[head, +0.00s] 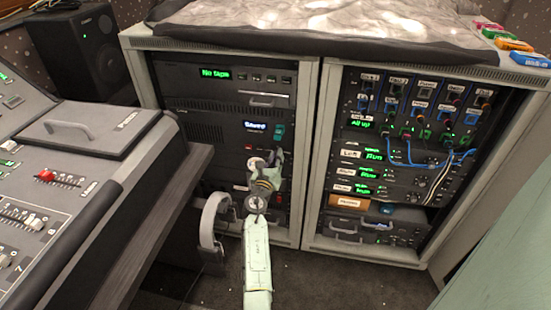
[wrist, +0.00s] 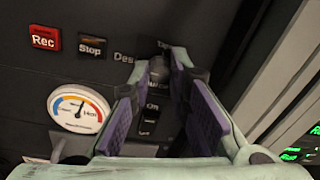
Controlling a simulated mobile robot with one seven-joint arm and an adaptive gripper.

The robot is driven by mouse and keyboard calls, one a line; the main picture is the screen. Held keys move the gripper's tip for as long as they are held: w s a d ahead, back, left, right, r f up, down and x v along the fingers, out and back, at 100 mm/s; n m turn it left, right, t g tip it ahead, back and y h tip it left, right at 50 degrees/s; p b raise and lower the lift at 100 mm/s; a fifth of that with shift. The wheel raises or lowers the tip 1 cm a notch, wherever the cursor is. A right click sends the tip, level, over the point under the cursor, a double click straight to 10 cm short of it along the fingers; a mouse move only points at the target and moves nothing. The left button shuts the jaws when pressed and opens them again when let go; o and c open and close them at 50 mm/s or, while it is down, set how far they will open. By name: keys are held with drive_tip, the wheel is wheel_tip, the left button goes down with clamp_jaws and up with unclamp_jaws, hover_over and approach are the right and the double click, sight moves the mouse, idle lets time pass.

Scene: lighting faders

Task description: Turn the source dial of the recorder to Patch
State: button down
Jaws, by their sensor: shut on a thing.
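The recorder's panel shows close up in the wrist view, with the dark source dial (wrist: 158,66) between my fingertips. My gripper (wrist: 158,74) is shut on it, with one purple-padded finger at each side. The label Desk (wrist: 124,57) is left of the dial, and a label that seems to read Tape (wrist: 163,44) is above it. No Patch label can be made out; my right finger covers that side. The dial's pointer cannot be read. In the head view my gripper (head: 273,160) reaches the left rack, and it hides the dial.
A red Rec button (wrist: 45,38), a Stop button (wrist: 92,47) and a round gauge (wrist: 80,110) are left of the dial. An ON switch (wrist: 150,112) is just below it. The mixing desk (head: 60,190) stands left of my arm; a second rack (head: 312,170) stands right.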

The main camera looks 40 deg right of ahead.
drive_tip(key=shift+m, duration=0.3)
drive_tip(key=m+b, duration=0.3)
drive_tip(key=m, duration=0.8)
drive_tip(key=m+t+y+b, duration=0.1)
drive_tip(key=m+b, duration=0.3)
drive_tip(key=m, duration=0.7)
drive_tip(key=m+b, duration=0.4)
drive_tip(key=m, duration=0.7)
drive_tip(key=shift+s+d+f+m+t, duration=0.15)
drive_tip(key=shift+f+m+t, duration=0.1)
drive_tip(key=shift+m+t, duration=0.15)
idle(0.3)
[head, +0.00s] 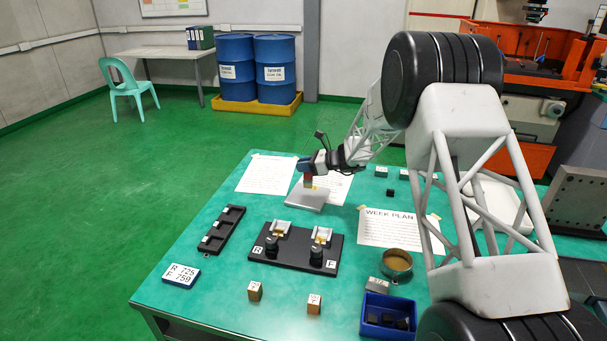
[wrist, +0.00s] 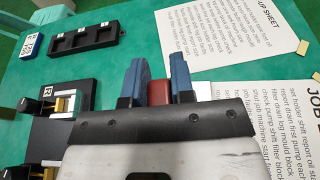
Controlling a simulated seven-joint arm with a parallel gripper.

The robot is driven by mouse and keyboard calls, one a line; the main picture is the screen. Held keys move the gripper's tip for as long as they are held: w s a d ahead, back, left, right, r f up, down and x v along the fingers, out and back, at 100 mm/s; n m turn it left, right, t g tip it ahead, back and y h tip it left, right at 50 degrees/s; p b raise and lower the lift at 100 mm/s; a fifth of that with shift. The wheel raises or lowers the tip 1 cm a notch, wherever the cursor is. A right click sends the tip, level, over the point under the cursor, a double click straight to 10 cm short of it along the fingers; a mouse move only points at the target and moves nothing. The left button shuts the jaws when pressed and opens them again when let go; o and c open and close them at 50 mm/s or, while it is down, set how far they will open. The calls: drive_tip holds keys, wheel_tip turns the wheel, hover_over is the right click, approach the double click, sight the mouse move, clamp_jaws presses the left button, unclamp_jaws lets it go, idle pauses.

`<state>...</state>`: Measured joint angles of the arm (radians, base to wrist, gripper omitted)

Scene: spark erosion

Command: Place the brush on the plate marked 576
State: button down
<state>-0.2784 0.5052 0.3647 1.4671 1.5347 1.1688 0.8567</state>
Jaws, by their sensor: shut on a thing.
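My gripper (head: 307,172) is over the far left part of the green table, its blue fingers shut on a small red-brown piece, likely the brush (head: 308,182). In the wrist view the red-brown piece (wrist: 159,92) sits between the blue fingertips (wrist: 159,80); its lower part is hidden there. Just below it in the head view lies a pale grey flat plate (head: 303,200); I cannot tell whether the held piece touches it. No marking 576 is legible on any plate.
A black fixture (head: 290,262) marked R and F stands mid-table, with a black slotted rack (head: 222,230) to its left. A number sign (head: 181,275), small blocks (head: 255,291), a blue bin (head: 372,328) and a round brass-coloured dish (head: 396,264) stand nearer. Paper sheets (head: 266,174) lie behind.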

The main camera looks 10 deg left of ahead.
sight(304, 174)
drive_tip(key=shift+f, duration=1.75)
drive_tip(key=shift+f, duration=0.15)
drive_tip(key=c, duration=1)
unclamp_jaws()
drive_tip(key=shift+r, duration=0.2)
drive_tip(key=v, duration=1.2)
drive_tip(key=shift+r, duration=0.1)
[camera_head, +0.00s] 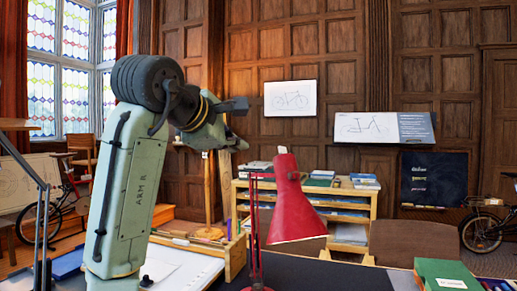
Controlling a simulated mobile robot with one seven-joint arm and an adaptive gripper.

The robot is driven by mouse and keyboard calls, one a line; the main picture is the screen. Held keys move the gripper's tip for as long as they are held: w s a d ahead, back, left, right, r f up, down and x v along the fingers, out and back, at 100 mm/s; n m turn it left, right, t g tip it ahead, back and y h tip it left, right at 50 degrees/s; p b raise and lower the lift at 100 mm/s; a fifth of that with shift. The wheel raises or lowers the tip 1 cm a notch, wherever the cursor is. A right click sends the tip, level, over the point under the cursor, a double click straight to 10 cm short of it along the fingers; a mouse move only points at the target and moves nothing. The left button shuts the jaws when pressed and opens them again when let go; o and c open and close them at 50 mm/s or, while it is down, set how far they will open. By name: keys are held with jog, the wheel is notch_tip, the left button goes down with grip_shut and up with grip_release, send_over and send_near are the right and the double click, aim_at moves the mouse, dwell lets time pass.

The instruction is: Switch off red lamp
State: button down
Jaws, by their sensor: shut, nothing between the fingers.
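The red lamp (289,205) stands on the dark desk in the lower middle, its cone shade tilted down to the right. Its thin red arm (255,225) rises left of the shade, and its red base (257,288) is cut by the bottom edge. The shade's lower rim looks pale, but I cannot tell surely whether the bulb is lit. No switch can be made out. My gripper (240,143) is up and left of the shade, pointing right, shut and empty, apart from the lamp in the picture.
A wooden shelf unit (354,202) with papers and books stands behind the lamp. A drawing board (183,266) lies at lower left, near another lamp's grey arm (42,215). Space above the shade looks clear.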

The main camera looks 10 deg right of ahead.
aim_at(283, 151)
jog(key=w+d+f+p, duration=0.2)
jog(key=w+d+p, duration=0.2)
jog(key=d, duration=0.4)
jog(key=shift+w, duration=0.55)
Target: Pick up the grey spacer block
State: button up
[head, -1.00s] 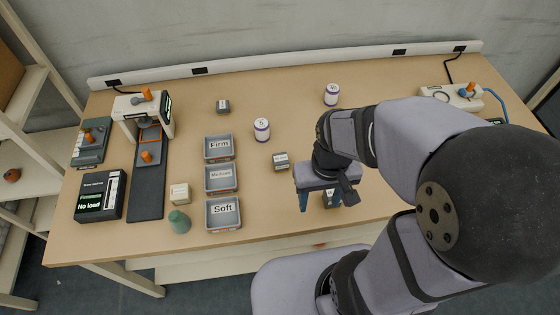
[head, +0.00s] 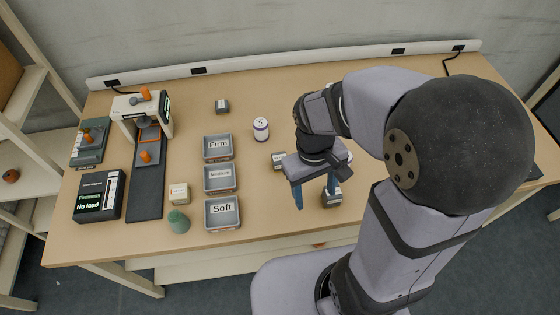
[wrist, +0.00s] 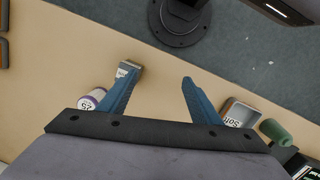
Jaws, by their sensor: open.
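Three small grey blocks with pale labels lie on the table; I cannot read which is the spacer. One block (head: 332,199) is close to my gripper (head: 315,192), by its right finger. It also shows in the wrist view (wrist: 129,67), beside the left finger there and partly hidden by it. A second block (head: 278,161) lies just behind my gripper, partly hidden by it. A third block (head: 222,106) lies alone at the back. My gripper (wrist: 160,76) is open and empty, fingers pointing down, with bare tabletop between them in the wrist view.
Trays marked Firm (head: 218,147), Medium (head: 221,178) and Soft (head: 222,212) stand left of my gripper. A green piece (head: 179,221), a cream block (head: 179,193) and a white roll (head: 261,129) stand nearby. Another roll (wrist: 92,99) shows in the wrist view. The front edge is close.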

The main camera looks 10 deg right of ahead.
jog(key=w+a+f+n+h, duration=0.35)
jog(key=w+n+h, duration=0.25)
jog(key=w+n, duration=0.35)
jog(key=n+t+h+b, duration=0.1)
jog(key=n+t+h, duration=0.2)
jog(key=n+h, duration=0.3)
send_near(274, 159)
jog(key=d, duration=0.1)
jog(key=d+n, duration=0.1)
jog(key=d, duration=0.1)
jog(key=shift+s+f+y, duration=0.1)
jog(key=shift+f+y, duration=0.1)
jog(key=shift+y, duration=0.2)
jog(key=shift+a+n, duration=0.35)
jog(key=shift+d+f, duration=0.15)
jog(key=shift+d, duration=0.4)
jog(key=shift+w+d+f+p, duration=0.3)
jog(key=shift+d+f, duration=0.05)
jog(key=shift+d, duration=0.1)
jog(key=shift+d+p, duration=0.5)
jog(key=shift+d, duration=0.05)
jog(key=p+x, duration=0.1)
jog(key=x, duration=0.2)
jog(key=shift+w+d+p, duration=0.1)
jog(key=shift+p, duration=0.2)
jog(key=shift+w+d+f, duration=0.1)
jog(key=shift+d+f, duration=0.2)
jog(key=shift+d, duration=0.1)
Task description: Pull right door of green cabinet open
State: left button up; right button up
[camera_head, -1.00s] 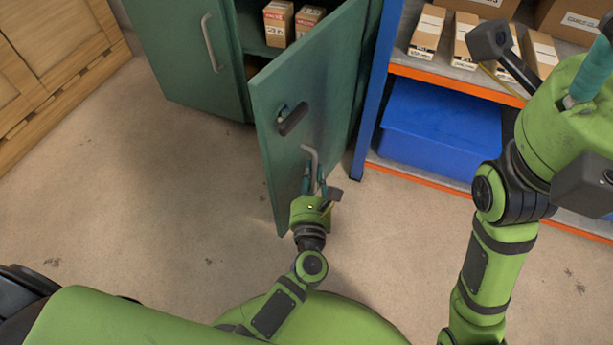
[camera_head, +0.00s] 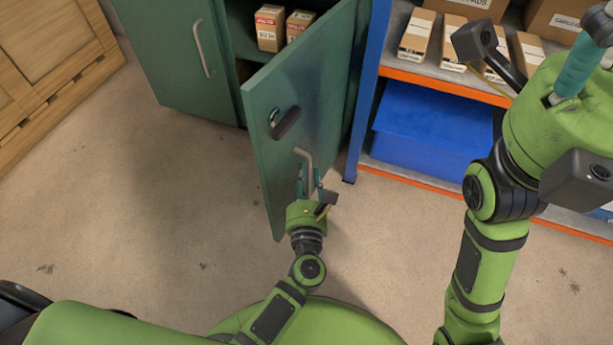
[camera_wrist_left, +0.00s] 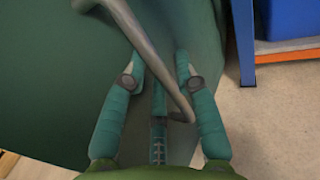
☆ ☆ ☆ ☆ ☆ ☆ ☆
__Task prompt__
Starting at the line that contains "Task description: Pull", write out every line through the end of the entries, both ends included, without any pictures.

__Solution__
Task description: Pull right door of green cabinet open
State: left button up; right button up
[camera_head, -1.00s] 
[camera_head, +0.00s] 
[camera_wrist_left, +0.00s] 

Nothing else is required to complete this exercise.